Ed è stata proprio una donna, lady Margaret Brooke — «rani» di Sarawak e sposa di Charles, nipote di quel James Brooke, primo Rajah bianco di Sarawak che tutti i lettori di Sandokan conoscono benissimo per essere il più acerrimo nemico della Tigre della Malesia — che con la sua amicizia e costanza ha convinto Beccari a scrivere il libro, uscito solo nel 1902, molti anni dopo le sue esplorazioni iniziate nel 1865 e che lo fecero rimanere nel Borneo per tre anni, finendo per essere ospitato senza problemi nei villaggi dei tagliatori di teste — «I Punan e i Buketan sono cacciatori di teste, o per meglio dire considerano come loro preda naturale e lecita ogni essere umano col quale non hanno usali rapporti, non usando conservare la testa quale trofeo di guerra ma solo le proprietà dell’ucciso» — prima che la malaria lo costringesse a riprendere la strada di casa.

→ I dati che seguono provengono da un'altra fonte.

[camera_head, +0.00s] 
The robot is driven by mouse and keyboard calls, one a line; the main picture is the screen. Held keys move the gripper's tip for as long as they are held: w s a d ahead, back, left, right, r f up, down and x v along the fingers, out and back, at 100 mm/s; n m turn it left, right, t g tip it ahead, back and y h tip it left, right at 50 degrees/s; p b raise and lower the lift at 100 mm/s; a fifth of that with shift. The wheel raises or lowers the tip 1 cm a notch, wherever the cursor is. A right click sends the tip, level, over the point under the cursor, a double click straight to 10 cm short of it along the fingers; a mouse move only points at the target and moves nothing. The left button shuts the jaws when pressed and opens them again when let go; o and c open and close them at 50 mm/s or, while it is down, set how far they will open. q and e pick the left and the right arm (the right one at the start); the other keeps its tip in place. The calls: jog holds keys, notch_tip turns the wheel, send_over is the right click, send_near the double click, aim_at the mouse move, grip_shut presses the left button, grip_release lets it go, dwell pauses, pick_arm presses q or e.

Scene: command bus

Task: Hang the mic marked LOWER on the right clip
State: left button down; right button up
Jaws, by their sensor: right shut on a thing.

E mai consiglio fu più prezioso e fortunato. Odoardo Beccari, che dopo aver interrotto i suoi viaggi e diretto l’Orto Botanico di Firenze si era ritirato a vita privata, dedicandosi alle vigne ed al vino della sua tenuta a Bagno a Ripoli, dopo i duri scontri con il mondo accademico fiorentino che lo aveva isolato, tornò giovane e si gettò nella nuova avventura. Scrivendo un libro, illustrato con alcune stupende fotografie donate proprio da Lady Margaret, che è molto più che un resoconto scientifico piacevole da leggere: è un sogno diventato realtà.